Customer lifestyles have changed too, leading to the growth of the sharing economy. Fewer people own cars – particularly in major cities – and are instead turning to short-term hire firms such as Zipcar or hiyacar, which embed insurance in the terms of the hire. Similarly, short-term e-scooter rentals have become popular, and also come with embedded insurance in those countries where that is a legal requirement.


At the same time, there is now a plethora of modern digital platforms that can be integrated easily via APIs with distribution partners and third-party data sources. Insurers can build their own platform, licence a platform from Platform-as-a-Service providers such as Slice, Trov, Digital Insurance Group, Addinsurance, and many others, or partner with a Managing General Agent (MGA) that specialises in embedded insurance.

Again, there are several MGAs that carriers could choose to work with, including the likes of Zego, Flock, Inshur, Qover, Wrisk, and REIN. As an example, Zego and Inshur have both experienced rapid growth by specialising in providing usage-based insurance to drivers for companies like UBER and Deliveroo, which allows drivers to turn coverage on and off at the start and end of their shifts. Meanwhile, Flock offers usage-based coverage for the motor fleet of Jaguar’s premium car rental service, THE OUT.


According to the venture capital and private equity firm AlbionVC, “the biggest tech ecosystems, such as Amazon, Apple, Google and Alibaba, that bring together services, marketplaces and devices into one trusted experience, will be especially powerful in embedded insurance.”

The company adds that digital-first disruptors in an array of verticals are well-placed to take advantage of this growing market: “if your digital business has control of the customer, the data, the trust and the communications, you’re well-placed to embed insurance.”

From the insurance industry point of view, InsTech London broadly agrees, saying that a good potential distribution partner has a lot of customers, a trusted brand, and the ability and willingness to partner and share data.


At present, not all kinds of products can be embedded. They need to be simple, transparent, easily understood and have a straight-forward claims process. There is also a balance to be struck between providing a convenient, low-touch purchasing process and ensuring that legal and regulatory requirements are met, such as mandatory KYC checks, providing clear information, fair pricing, and the provision of policy documentation, to name a few.

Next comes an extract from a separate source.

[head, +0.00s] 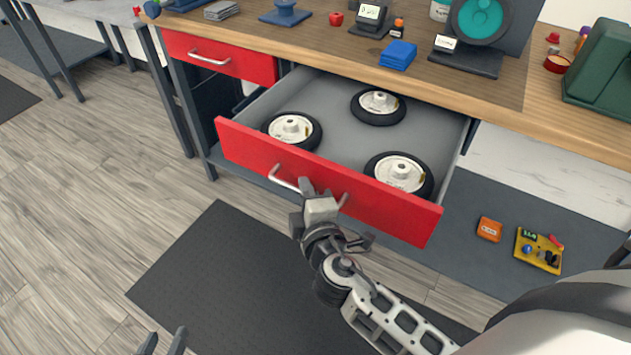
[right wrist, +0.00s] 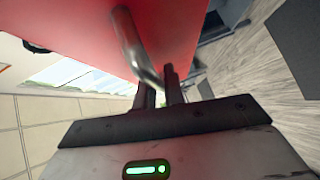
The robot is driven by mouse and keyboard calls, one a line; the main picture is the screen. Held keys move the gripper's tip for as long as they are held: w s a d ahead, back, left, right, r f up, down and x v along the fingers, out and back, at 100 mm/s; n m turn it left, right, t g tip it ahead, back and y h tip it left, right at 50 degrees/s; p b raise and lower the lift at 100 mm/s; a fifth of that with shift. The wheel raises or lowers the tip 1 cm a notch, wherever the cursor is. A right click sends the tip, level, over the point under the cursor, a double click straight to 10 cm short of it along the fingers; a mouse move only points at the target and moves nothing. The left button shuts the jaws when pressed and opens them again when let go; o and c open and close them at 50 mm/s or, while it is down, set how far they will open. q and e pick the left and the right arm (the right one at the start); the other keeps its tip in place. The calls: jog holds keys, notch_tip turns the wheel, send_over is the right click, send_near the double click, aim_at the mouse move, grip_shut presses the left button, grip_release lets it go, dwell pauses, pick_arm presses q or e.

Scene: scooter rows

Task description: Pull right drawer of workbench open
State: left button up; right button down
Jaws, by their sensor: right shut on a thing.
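The right drawer (head: 325,180) of the workbench (head: 480,88) has a red front and a grey inside, and it stands pulled well out. Several white-hubbed wheels with black tyres lie in it, one of them a wheel (head: 291,130) at the left. My right gripper (head: 314,188) is shut on the drawer's metal handle (head: 285,180). In the right wrist view the handle (right wrist: 133,42) runs down to between the fingers (right wrist: 161,82), against the red front. My left gripper (head: 164,342) shows only its two fingertips at the bottom edge, apart and empty, away from the bench.
The left drawer (head: 222,57) is shut. A lower shelf (head: 470,262) holds an orange box (head: 489,229) and a yellow tray (head: 538,251). A dark mat (head: 215,275) lies on the floor before the bench. Blue pads (head: 398,54) and a wheel stand (head: 470,60) are on top.

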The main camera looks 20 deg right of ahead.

While these factors are a barrier to certain kinds of insurances becoming embedded, they are not an excuse for the industry to rest on its laurels or allow Big Tech firms to make all the running and end up owning the customer relationship for the most profitable insurance products.

Indeed, this is an area where insurers can leverage their industry experience and insight to anticipate where they might extend the concept of embedded insurance into relatively more complex risks.  

The future

For MAPFRE, embedded insurance is the natural next step for the industry if we want to reflect the fact insurance is becoming more about real-time experiences than just being about assets.

We see embedded insurance becoming an important part of our P&C portfolio in the coming years. We have already seen how embedded insurance is becoming key to the success of shared mobility business models, allowing fleet owners to tailor prices to the specific risks of each driver and situation while ensuring the process is transparent for the end-user.

At MAPFRE, we also see the potential for growth in areas that are currently underserved, such as cyber insurance or small business P&C insurance. In cyber, for example, the risks to firms are increasing rapidly, yet existing policies remain inflexible, hard to understand, and potentially incorrectly priced. Many small businesses, meanwhile, remain chronically under-insured, and would stand to hugely benefit from easy to purchase insurance with more flexible tailored pricing options.

While not all kinds of insurances can be embedded right now, consumers’ increasing appetite for making more complex online purchases suggests that the market could evolve to cover even relatively complex specialty risks in the years ahead. Carriers and MGAs who are willing to invest some time and resource into embedded insurance now will likely reap the rewards as the market grows.